One of the few surviving members of the first generation of Pop international artists, Tadanori Yokoo [b, 1936, Japan] has left an indelible mark on the aesthetic and cultural exchanges between Japan, Europe, and the U.S. since the 1960s. Appropriating and intermixing Western and traditional symbols, Yokoo’s subversive poster designs were instrumental in the development and dissemination of a new iconography for post-war Japan.
Moving to Tokyo in 1960 to pursue his passion for painting and a career in graphic design, Yokoo quickly became a rising figure within the Japanese avant-garde. Working across disciplines and continents, Yokoo counted many renowned creative minds –– within Japan, such as the poet Yukio Mishima, and in his visits to New York, figures such as the artist Jasper Johns –– among his many points of connection.

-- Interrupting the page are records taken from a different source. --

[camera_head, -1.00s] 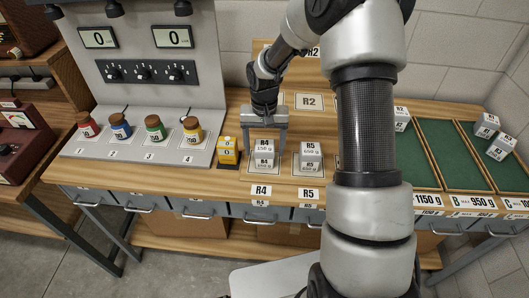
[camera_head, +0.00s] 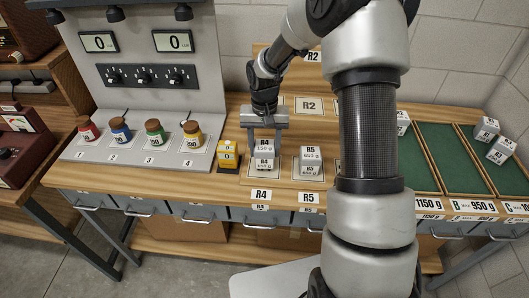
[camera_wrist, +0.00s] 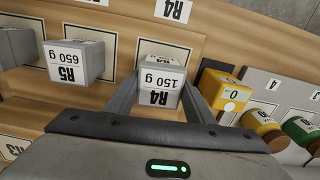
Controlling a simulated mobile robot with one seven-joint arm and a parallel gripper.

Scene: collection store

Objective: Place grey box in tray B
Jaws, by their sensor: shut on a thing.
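The grey box labelled R4, 150 g (camera_head: 264,157), stands upright on its pad behind the R4 label. My gripper (camera_head: 264,140) is over it, with the fingers on either side, shut on the box. In the wrist view the box (camera_wrist: 158,82) sits between the two fingertips, with its R4 and 150 g label showing. Tray B (camera_head: 453,165) is a green-floored, wood-edged tray at the right, behind the label B MAX 950 g. It looks empty. The box's far side is hidden.
A second grey box, R5, 650 g (camera_head: 310,158), stands just right. A yellow box (camera_head: 229,155) is close on the left, beside several coloured jars (camera_head: 154,131). Boxes (camera_head: 500,150) lie in the tray right of tray B. My arm hides part of the bench.

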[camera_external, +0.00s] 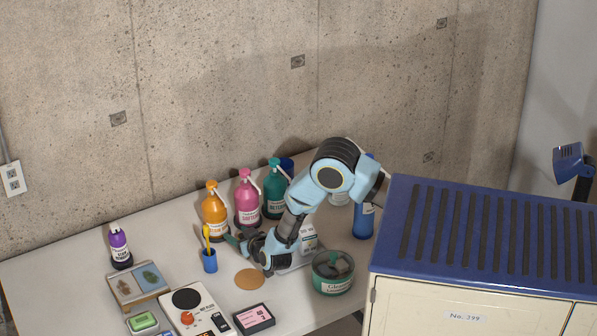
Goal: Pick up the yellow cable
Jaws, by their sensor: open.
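I cannot make out a yellow cable for certain. The only thin yellow thing is a yellow stick-like item (206,235) standing upright in a small blue cup (209,262) on the white table. My gripper (240,247) is low over the table, just right of the blue cup, and its jaws are open. I see nothing held in it. My arm hides part of the table behind it.
Orange (214,214), pink (246,203) and teal (274,193) bottles stand behind my gripper. A round cork mat (250,279), a scale (193,311) and a green tin (333,274) lie in front. A blue-topped cabinet (480,235) blocks the right.

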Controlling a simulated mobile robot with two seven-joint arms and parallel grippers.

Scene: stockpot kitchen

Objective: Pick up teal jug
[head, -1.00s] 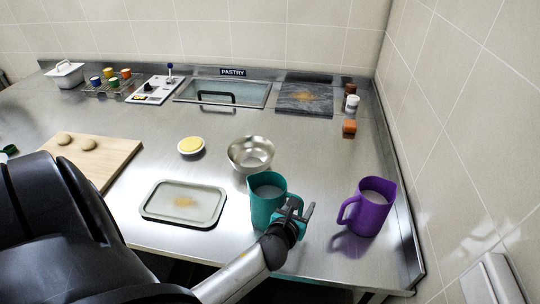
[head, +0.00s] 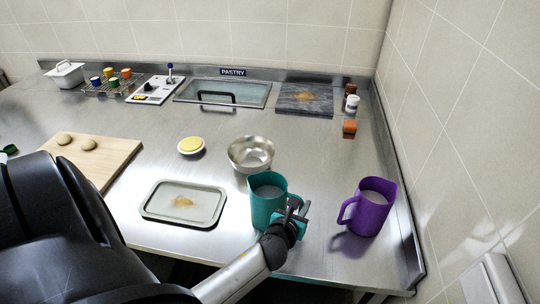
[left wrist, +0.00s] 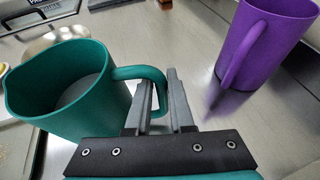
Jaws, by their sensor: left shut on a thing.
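The teal jug (head: 266,203) stands upright on the steel counter, near its front edge, with pale contents inside. In the left wrist view the jug (left wrist: 78,95) is at the left, its handle (left wrist: 148,76) reaching right to the fingers. My left gripper (head: 298,206) is at the jug's right side, shut on the handle. In the left wrist view the gripper's fingers (left wrist: 163,98) have the handle's outer part between them. The base of the jug is partly hidden by my left arm in the head view. My right gripper is not in view.
A purple jug (head: 370,207) stands close to the right of the left gripper. A metal bowl (head: 251,155) is just behind the teal jug, and a grey tray (head: 150,207) lies to its left. The wall (head: 450,130) bounds the counter on the right.

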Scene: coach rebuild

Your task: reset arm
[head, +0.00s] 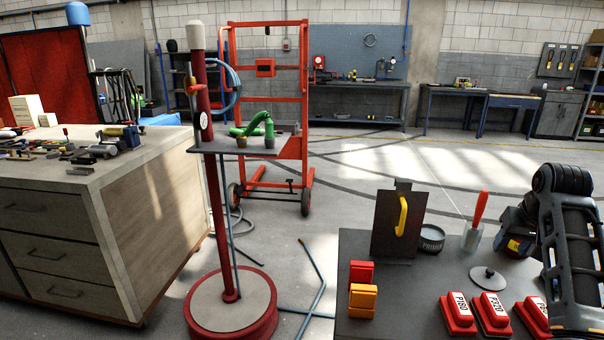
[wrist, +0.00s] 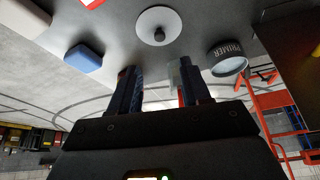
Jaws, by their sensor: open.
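My arm (head: 574,240) stands at the right edge of the head view, over the right end of the dark bench (head: 400,310). In the wrist view my gripper (wrist: 160,88) has its two dark blue fingers apart. I see nothing held between them. A clear cup (wrist: 178,72) shows close beside one finger in that view; I cannot tell the distance. In the head view this cup (head: 471,238) stands on the bench with a red-handled tool (head: 480,208) in it. The gripper's fingers are not clear in the head view.
The bench holds a primer tin (head: 432,238), a round lid (head: 488,277), an upright dark plate with yellow handle (head: 386,225), red and orange blocks (head: 362,297) and several red labelled blocks (head: 458,312). A blue block (wrist: 83,58) shows in the wrist view. A red stand (head: 225,305) is left.

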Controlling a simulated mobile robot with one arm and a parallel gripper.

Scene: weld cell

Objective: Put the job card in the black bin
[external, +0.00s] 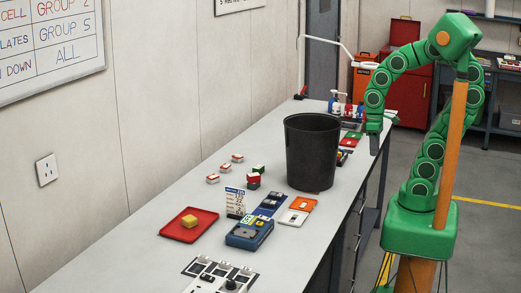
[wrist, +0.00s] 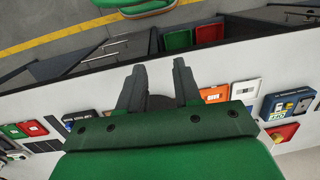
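The black bin (external: 312,155) stands upright on the long table, near its right edge. A small white card with printed lines (external: 235,202), which looks like the job card, stands upright behind the blue device, left of and nearer the camera than the bin. My gripper (external: 374,146) points down at the table's right edge, beyond and right of the bin. In the wrist view my gripper (wrist: 157,84) has its two dark fingers spread, with nothing held between them. A dark rounded shape behind the fingers may be part of the bin. I cannot make out the card there.
Small bottles (external: 337,107) stand at the far end.

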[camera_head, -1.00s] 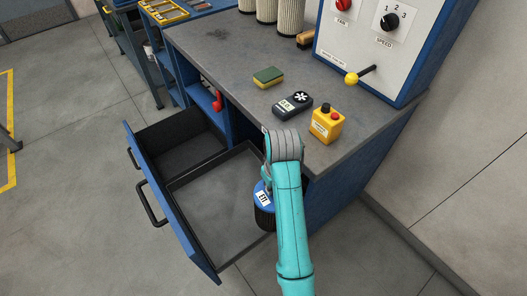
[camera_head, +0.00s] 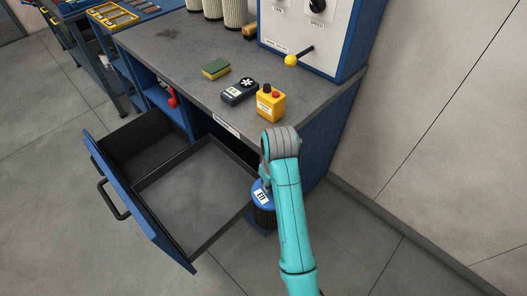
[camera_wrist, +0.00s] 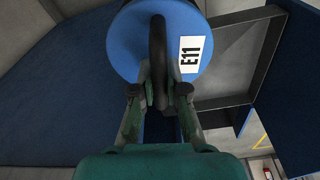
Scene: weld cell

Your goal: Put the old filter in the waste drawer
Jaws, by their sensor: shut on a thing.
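The old filter (camera_head: 264,214) has a blue cap with a white E11 label and a dark body. My gripper (camera_head: 265,184) holds it upright from above, beside the drawer's right edge in the picture. In the wrist view, my gripper (camera_wrist: 159,92) is shut on the black handle across the filter's blue cap (camera_wrist: 124,50). The open drawer (camera_head: 147,215) has a blue front, black handles, a dark deep section at left and a grey-floored section at right. Both sections look empty. I cannot read any waste marking on it. My arm hides part of the filter.
The bench top (camera_head: 180,62) carries a sponge (camera_head: 216,69), a dark meter (camera_head: 239,91), a yellow button box (camera_head: 270,102) and pale cylinders (camera_head: 235,12). A control panel (camera_head: 318,40) stands at its back right. Floor right of the filter is clear.

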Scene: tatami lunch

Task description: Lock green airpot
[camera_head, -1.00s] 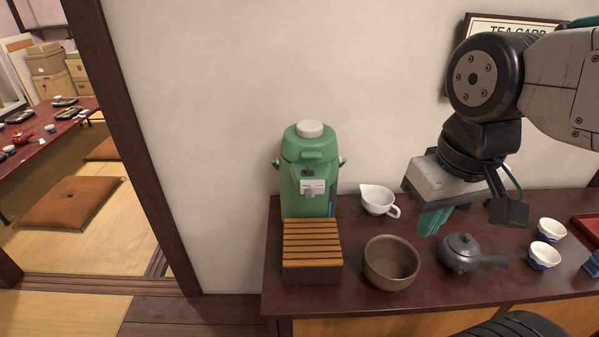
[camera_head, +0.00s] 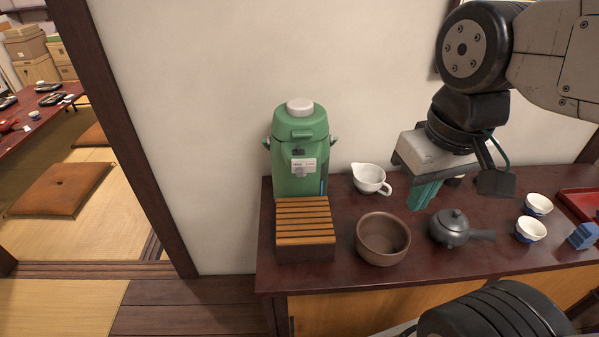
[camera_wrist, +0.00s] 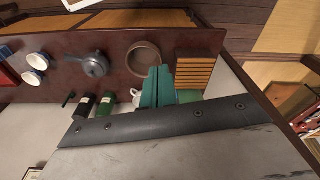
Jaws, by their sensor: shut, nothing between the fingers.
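The green airpot (camera_head: 298,150) stands upright at the left back of the dark red counter, against the wall. It has a white round top knob (camera_head: 299,106), a dark part with a white label on its front, and side lugs. In the wrist view only a green bit of the airpot (camera_wrist: 189,96) shows beside my fingers. My gripper (camera_head: 424,193) has teal fingers that are shut and empty, above the counter and to the right of the airpot, apart from it. In the wrist view my gripper (camera_wrist: 158,80) also shows the fingers together.
A slatted wooden stand (camera_head: 305,230) sits in front of the airpot. A brown bowl (camera_head: 383,240), a white spouted pitcher (camera_head: 370,178) and a dark teapot (camera_head: 450,228) stand right of it. Cups (camera_head: 530,229) and a red tray (camera_head: 581,203) are farther right. Wall space above the airpot is free.

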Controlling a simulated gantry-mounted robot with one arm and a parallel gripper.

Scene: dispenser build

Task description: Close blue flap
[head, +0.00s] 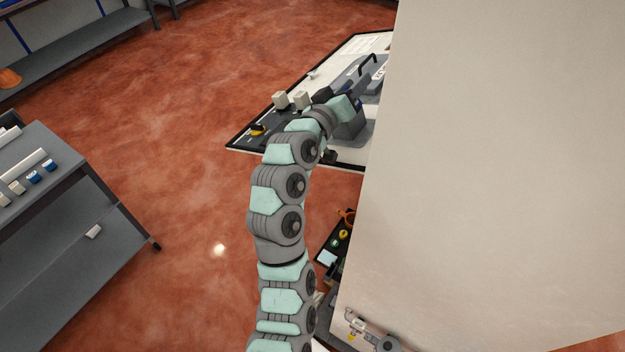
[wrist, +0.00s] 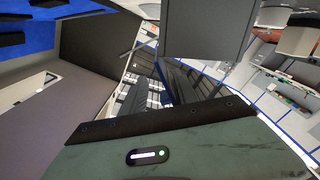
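The grey machine (head: 366,78) with a dark handle stands on the pale, black-edged mat in the head view. My gripper (wrist: 160,130) shows as a green housing with a dark front edge at the bottom of the wrist view.
A large pale panel (head: 500,160) blocks the right of the head view. Small pale blocks (head: 290,98) and a yellow-black item (head: 258,130) are left of the machine. A grey cart (head: 70,190) stands at left; red floor between is clear.

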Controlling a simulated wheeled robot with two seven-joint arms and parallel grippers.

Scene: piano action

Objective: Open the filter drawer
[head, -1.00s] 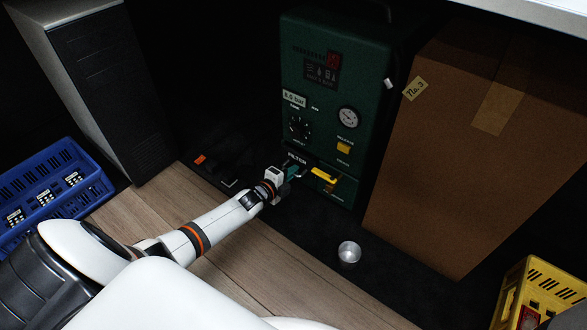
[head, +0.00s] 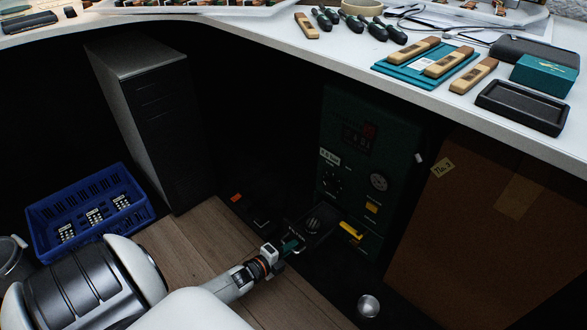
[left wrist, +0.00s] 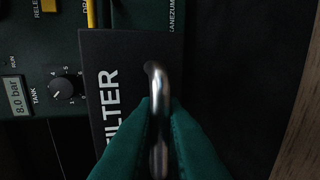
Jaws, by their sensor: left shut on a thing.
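The green machine (head: 352,150) stands under the table in the head view. Its filter drawer (head: 318,238) sticks out from the lower front, with a dark round item (head: 313,224) showing inside. My left gripper (head: 291,246) is at the drawer's front. In the left wrist view, its green fingers are shut on the bare metal handle (left wrist: 158,82) of the drawer. The dark drawer front (left wrist: 120,55) with the word FILTER lies just behind the handle. My right gripper is not in view.
A yellow lever (head: 350,230) is right of the drawer. A cardboard box (head: 480,220) stands right of the machine, a small metal cup (head: 368,306) on the floor before it. A blue crate (head: 90,212) and dark cabinet (head: 155,125) are left. The white tabletop (head: 330,62) overhangs.

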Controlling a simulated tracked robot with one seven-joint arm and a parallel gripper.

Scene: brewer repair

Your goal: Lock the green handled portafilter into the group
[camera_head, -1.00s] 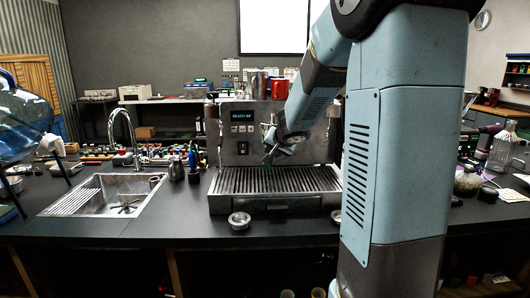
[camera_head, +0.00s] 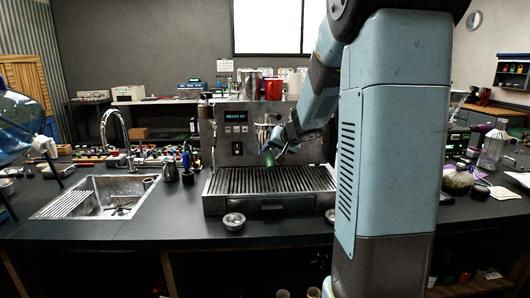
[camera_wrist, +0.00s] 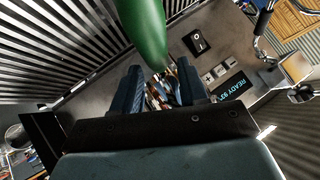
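The green portafilter handle (camera_head: 269,159) shows at the front of the espresso machine (camera_head: 238,150), above the drip tray. In the wrist view the handle (camera_wrist: 145,28) comes in from the top and narrows to an end near my fingertips. My gripper (camera_wrist: 158,72) has its two dark blue fingers apart, with the handle's end at the gap between them. I see no clear contact with either finger. In the head view my gripper (camera_head: 277,148) is small, beside the handle. The portafilter's metal head and the group are not clearly visible; my arm covers part of the machine.
The slatted drip tray (camera_head: 215,184) lies below my gripper. A small round metal dish (camera_head: 234,221) sits on the counter in front. A sink (camera_head: 85,190) with a tall tap is at left. Red mug and metal cups stand on the machine. My arm blocks the right side.

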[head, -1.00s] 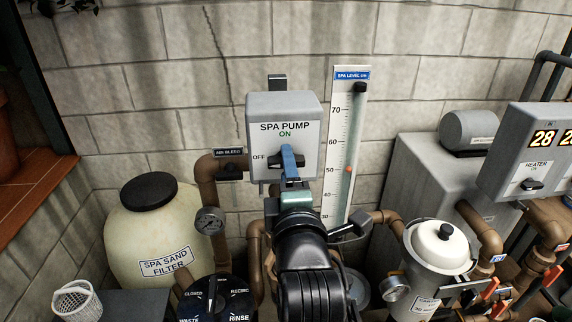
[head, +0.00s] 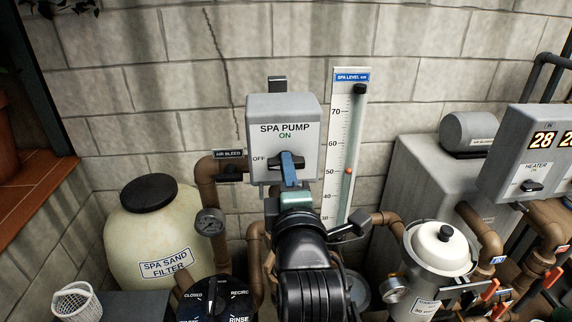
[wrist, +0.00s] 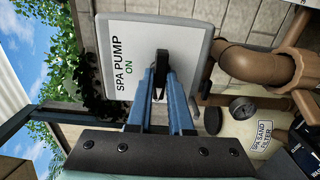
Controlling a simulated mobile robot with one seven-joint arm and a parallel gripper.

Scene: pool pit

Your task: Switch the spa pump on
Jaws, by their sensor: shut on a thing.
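The spa pump switch box (head: 284,110) is a light grey box on the block wall, marked SPA PUMP, with a green ON above the switch and OFF to its left. Its dark switch handle (head: 299,163) shows partly on both sides of my gripper (head: 288,162). The blue fingers are shut on this handle. In the wrist view the fingers (wrist: 161,80) stand on either side of the dark handle (wrist: 162,63), against the box face (wrist: 125,50). The fingers hide part of the handle, so I cannot tell its exact angle.
An air bleed pipe (head: 206,180) and gauge stand left of the box. The spa level scale (head: 341,140) is close on its right. The sand filter (head: 155,230) and a multiport valve (head: 216,300) are lower left. A strainer (head: 439,250) and heater panel (head: 530,150) are right.

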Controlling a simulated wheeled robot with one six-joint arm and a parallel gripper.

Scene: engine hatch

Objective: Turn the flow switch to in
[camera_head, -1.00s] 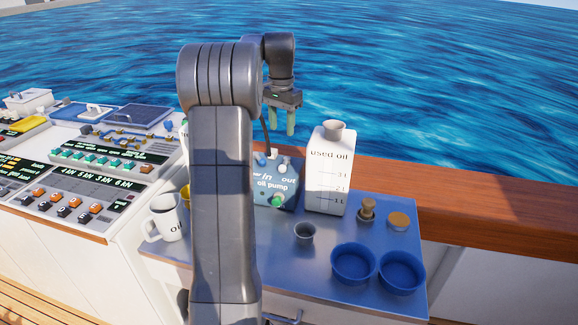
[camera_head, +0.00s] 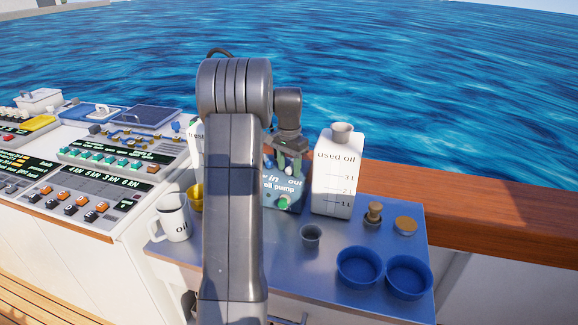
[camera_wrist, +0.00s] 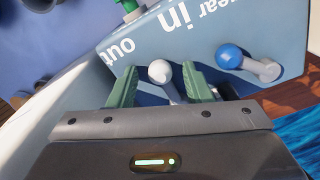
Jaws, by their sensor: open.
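The blue oil pump (camera_head: 290,199) stands on the blue-grey table. In the wrist view its panel (camera_wrist: 200,50) bears the upside-down words "in" and "out". A white-knobbed lever (camera_wrist: 160,72) sticks up beside these words. A blue-knobbed lever (camera_wrist: 230,57) stands to its right, near a partly cut-off word ending in "ear". My gripper (camera_head: 288,163) is over the pump's top in the head view. In the wrist view my gripper (camera_wrist: 158,85) is open, with one green finger on each side of the white-knobbed lever. Contact cannot be told.
The "used oil" canister (camera_head: 336,178) stands close to the pump's right. A green knob (camera_head: 284,201) is on the pump's front. A small grey cup (camera_head: 310,236), two blue bowls (camera_head: 359,264) and an oil mug (camera_head: 173,218) are on the table. A wooden rail (camera_head: 480,205) runs behind.

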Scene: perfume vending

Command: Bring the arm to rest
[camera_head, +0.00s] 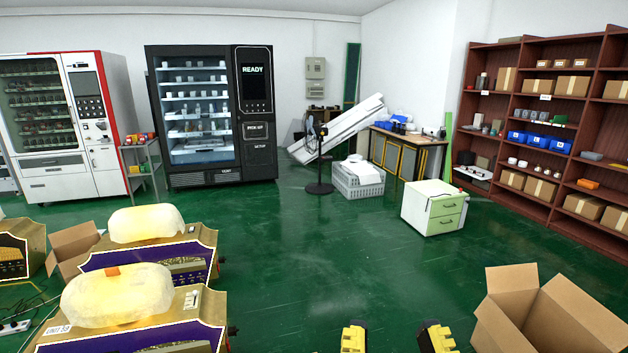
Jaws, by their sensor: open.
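My gripper (395,337) shows at the bottom edge of the view, right of centre. Only its two yellow and black fingertips are in view, and they stand well apart. The gap between them shows bare green floor, so the gripper is open and empty. The rest of my arm is below the frame and hidden.
An open cardboard box (545,310) stands right of my gripper. Machines with yellowish domes (118,292) stand at lower left. A black vending machine (212,115) reading READY, a white cabinet (433,207) and brown shelves (545,120) stand farther back. The middle floor is clear.

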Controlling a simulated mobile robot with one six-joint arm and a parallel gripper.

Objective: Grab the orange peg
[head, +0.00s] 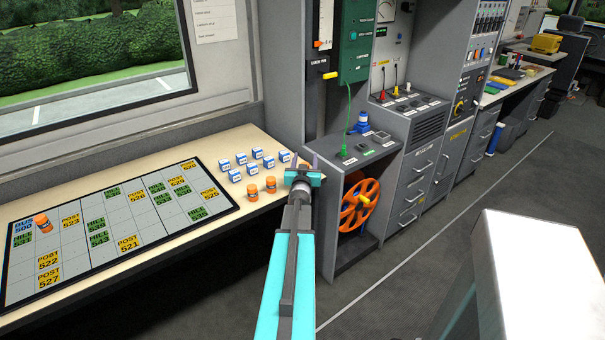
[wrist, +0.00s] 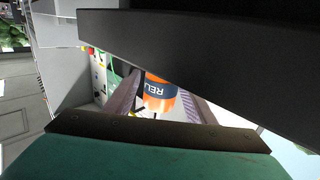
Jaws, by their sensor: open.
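Orange pegs stand on the cream table beside the board: one orange peg (head: 252,193) and another (head: 271,184), just left of my gripper (head: 302,163). A third orange peg (head: 40,223) is on the left part of the board. My gripper is open above the table's right end.
Several blue-and-white blocks (head: 255,155) stand just behind the pegs. A grey cabinet (head: 345,245) with an orange reel (head: 360,204) stands right of my gripper. The floor (head: 400,270) at right is open.

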By 1972, Yokoo had achieved widespread international recognition and was exhibiting widely at a number of prestigious institutions including a solo exhibition, Graphics of Tadanori Yokoo, at the Museum of Modern Art, New York. During this time, his commercial work included designing album covers for Miles Davis and Santana, among others, while maintaining a private practice of painting.
Yokoo’s work has been the subject of countless solo exhibitions and is held in the permanent collections of key institutions including the Museum of Modern Art, New York; the Metropolitan Museum of Art, New York; the Museum of Fine Arts, Boston; the Fondation Cartier, Paris; the Victoria and Albert Museum, London; and the Stedelijk Museum, Amsterdam. Since albertz benda opened in 2015, the gallery has presented two exhibitions of Yokoo’s paintings spanning from the 1980s to the present.